__What the task requires__:
Copy every line of the data in which the word "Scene" occurs.

__Supplied data__:
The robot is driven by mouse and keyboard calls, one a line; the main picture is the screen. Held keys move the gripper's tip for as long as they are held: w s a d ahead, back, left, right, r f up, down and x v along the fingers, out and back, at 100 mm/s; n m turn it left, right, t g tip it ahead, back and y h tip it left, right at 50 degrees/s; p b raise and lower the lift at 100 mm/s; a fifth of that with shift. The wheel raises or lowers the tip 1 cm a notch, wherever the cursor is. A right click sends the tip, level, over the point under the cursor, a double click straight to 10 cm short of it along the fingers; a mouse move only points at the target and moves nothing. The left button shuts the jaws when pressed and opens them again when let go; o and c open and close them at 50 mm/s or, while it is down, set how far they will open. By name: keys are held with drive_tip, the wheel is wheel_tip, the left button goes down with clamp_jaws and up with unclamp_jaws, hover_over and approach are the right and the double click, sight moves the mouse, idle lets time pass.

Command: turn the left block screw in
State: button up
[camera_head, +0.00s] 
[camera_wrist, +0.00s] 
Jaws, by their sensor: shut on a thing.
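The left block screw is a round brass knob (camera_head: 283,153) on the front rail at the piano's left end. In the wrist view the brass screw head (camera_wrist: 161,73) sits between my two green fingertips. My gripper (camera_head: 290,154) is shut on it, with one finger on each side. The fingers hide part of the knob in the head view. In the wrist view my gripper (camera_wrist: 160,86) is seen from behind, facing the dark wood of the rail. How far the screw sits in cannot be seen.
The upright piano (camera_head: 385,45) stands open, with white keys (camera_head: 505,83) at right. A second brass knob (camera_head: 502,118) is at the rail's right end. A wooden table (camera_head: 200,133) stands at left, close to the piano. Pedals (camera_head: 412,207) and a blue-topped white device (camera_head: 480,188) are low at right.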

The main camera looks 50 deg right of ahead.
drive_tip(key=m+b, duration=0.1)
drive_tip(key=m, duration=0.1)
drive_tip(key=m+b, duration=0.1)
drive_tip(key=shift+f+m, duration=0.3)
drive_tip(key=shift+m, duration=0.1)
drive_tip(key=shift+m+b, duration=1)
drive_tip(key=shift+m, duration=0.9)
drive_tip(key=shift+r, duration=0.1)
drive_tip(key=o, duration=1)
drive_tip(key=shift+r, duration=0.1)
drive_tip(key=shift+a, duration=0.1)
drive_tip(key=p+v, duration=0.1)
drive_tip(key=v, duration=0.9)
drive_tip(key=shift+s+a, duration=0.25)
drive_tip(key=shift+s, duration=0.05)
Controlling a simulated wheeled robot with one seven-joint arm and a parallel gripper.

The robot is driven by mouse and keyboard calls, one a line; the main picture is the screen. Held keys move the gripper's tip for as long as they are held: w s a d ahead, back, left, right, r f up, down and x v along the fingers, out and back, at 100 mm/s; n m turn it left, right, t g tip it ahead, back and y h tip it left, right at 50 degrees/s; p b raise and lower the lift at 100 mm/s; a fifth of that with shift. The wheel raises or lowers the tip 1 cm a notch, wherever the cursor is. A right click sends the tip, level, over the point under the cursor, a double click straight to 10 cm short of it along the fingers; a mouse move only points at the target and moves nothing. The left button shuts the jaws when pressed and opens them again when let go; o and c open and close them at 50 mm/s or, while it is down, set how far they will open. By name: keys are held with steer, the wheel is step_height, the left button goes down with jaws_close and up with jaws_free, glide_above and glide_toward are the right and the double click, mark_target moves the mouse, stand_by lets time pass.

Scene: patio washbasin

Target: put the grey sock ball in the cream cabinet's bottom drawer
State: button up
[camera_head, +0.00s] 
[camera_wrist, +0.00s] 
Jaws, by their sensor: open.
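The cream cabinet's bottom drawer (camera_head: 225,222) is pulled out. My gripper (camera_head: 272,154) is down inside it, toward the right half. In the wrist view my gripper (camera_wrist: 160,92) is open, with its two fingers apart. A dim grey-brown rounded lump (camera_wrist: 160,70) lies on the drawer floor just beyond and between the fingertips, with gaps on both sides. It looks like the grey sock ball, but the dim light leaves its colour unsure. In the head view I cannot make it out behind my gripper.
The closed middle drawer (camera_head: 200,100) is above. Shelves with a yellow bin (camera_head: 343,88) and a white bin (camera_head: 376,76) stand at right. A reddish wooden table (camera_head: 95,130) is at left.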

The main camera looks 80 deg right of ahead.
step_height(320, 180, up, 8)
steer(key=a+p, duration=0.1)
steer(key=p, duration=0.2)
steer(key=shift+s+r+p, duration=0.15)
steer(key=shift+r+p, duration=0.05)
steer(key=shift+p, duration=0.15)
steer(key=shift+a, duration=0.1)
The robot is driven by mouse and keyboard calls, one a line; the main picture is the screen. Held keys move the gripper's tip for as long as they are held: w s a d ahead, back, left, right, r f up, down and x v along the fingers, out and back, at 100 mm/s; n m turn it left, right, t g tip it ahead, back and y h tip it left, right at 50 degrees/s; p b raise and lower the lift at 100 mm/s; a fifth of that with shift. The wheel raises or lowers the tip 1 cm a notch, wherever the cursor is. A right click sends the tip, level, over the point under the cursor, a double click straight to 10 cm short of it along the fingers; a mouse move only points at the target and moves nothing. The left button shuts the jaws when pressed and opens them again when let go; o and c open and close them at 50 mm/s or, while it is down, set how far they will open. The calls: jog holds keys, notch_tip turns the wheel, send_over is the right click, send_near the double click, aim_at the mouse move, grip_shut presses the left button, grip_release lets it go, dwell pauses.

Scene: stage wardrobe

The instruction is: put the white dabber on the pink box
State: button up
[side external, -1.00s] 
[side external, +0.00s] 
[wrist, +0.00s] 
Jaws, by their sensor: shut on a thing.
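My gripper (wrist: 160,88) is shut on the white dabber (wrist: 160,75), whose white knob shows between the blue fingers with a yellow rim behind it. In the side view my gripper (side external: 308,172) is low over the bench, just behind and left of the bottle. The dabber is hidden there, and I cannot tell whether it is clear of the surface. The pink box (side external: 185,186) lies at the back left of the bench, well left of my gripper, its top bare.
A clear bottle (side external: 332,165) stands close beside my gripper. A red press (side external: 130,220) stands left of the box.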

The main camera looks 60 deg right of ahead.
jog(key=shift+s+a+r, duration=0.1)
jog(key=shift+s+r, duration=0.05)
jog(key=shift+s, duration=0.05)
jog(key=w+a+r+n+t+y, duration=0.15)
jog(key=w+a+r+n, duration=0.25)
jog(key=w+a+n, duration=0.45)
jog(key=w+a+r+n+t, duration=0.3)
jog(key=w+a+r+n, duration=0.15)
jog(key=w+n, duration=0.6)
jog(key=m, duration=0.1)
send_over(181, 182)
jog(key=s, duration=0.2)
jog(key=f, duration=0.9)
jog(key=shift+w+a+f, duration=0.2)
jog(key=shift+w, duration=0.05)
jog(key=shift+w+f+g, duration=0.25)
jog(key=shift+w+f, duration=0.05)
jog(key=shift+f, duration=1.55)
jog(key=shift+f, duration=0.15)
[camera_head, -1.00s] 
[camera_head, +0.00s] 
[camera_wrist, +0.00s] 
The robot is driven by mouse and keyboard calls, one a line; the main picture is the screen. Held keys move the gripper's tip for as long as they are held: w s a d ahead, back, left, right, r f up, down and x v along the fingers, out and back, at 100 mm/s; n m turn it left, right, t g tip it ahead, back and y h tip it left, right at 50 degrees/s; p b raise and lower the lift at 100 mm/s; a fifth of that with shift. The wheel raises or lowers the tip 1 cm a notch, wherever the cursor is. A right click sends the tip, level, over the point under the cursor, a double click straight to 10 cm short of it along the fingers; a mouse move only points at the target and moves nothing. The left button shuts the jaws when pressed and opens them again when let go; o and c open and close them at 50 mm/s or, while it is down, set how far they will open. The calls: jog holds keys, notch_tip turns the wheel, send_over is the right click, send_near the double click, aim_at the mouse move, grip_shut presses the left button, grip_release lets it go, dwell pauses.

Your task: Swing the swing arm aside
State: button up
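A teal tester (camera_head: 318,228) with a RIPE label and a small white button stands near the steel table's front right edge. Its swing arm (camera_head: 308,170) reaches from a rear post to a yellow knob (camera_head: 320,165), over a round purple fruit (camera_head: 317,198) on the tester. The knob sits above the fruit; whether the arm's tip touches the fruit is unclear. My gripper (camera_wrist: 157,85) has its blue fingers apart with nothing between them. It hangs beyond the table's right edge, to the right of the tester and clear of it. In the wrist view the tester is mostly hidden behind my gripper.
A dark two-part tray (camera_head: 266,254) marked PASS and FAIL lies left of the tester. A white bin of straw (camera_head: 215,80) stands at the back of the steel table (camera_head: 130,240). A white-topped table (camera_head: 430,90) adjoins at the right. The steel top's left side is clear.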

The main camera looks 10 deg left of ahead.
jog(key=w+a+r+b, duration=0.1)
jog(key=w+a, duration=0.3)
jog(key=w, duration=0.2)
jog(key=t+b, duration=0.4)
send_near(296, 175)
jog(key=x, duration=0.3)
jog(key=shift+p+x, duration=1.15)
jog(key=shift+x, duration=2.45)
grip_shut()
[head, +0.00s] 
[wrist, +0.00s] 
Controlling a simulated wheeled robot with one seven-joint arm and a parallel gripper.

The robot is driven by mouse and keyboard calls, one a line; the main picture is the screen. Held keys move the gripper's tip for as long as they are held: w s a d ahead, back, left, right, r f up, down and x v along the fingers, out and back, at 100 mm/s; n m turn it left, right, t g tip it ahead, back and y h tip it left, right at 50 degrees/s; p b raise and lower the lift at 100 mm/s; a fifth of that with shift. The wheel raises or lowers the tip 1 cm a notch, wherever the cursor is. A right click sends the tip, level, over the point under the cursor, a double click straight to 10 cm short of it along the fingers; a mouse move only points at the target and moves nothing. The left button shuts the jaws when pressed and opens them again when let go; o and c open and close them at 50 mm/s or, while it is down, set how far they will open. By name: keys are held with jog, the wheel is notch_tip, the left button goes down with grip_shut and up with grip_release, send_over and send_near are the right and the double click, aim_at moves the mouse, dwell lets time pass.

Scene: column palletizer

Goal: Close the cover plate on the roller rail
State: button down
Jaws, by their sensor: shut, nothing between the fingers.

__The completed task__:
Scene: patio washbasin
Scene: stage wardrobe
Scene: column palletizer

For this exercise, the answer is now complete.